Wie wichtig eine integrierte Küstenschutzpolitik ist, die Tourismus- und Umweltbelange berücksichtigt, zeigt das Beispiel Portugal. Durchschnittlich um einen Meter geht die portugiesische Küste inzwischen jährlich zurück, die Erosion wird immer stärker. Hier wurde zu viel und zu dicht am Wasser gebaut, und jetzt sind nicht nur die Feriensiedlungen in Gefahr.

Von Jochen Faget |
    Wären da nicht die Wellenbrecher aus Beton, die weit in den Atlantik hinausragen, gäbe es diese Bilderbuchküste wohl schon nicht mehr.

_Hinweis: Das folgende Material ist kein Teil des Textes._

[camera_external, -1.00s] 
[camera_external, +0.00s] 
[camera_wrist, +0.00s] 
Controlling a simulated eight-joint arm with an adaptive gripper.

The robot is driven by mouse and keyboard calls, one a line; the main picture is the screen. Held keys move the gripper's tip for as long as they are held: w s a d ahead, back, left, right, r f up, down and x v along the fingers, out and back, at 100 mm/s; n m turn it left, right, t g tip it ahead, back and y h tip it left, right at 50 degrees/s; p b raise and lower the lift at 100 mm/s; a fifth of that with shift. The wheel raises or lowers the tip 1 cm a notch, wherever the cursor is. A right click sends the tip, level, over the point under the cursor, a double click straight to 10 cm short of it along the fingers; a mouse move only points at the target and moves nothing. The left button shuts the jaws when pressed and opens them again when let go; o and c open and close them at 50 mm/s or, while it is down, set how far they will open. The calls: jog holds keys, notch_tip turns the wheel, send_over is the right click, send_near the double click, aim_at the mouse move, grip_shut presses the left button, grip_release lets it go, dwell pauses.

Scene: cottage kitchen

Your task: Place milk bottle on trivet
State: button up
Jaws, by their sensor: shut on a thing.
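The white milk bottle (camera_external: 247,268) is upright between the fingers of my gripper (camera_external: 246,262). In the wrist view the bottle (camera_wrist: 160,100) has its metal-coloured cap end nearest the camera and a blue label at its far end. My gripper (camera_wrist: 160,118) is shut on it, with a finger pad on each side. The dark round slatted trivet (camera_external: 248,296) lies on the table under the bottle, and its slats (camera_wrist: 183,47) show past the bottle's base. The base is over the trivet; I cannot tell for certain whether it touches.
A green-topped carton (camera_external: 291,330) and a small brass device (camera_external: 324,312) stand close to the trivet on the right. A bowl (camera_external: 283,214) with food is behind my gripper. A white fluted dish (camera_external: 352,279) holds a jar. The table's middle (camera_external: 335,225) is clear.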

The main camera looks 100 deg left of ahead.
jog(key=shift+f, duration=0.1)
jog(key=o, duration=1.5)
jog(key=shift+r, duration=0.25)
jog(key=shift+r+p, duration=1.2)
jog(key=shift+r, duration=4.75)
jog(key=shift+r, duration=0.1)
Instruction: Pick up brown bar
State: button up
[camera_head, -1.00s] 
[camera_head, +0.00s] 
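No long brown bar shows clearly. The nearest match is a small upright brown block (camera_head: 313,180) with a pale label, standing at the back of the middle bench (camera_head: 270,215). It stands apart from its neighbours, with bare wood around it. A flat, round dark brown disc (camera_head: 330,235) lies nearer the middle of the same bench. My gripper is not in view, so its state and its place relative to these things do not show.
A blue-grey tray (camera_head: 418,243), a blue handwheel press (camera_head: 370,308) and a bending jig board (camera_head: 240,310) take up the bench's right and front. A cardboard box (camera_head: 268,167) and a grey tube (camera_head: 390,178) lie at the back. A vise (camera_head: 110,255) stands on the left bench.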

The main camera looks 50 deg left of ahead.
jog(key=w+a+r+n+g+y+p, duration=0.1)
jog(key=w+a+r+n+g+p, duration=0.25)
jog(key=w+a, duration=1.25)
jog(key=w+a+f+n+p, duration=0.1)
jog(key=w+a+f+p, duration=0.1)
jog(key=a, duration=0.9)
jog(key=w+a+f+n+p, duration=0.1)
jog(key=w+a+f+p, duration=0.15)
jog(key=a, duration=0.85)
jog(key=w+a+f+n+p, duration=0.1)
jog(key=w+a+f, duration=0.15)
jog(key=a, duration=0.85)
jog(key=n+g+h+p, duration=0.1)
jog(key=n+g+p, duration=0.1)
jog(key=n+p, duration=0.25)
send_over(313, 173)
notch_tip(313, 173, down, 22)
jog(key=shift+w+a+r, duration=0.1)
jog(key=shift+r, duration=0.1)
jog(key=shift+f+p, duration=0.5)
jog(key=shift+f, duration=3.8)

Kilometerlang sind die Sandstrände an der Ria de Aveiro, einer Art Haff in Nordportugal. Aber sie werden immer kleiner, das Meer schwemmt sie weg. Bei Vagueira etwa ist die Wasserlinie in den vergangenen acht Jahren um 180 Meter zurückgegangen. Das einst verschlafene Fischerdorf, heute ein quirliger Ferienort, der aus allen Nähten platzt, läuft größte Gefahr:

    "Wenn die schützende Sandbank bricht – und das wird sie eines Tages -, sind große, sehr fruchtbare landwirtschaftliche Nutzflächen bedroht,"

    …erklärt der Erosionsspezialist Fernando Veloso Gomes.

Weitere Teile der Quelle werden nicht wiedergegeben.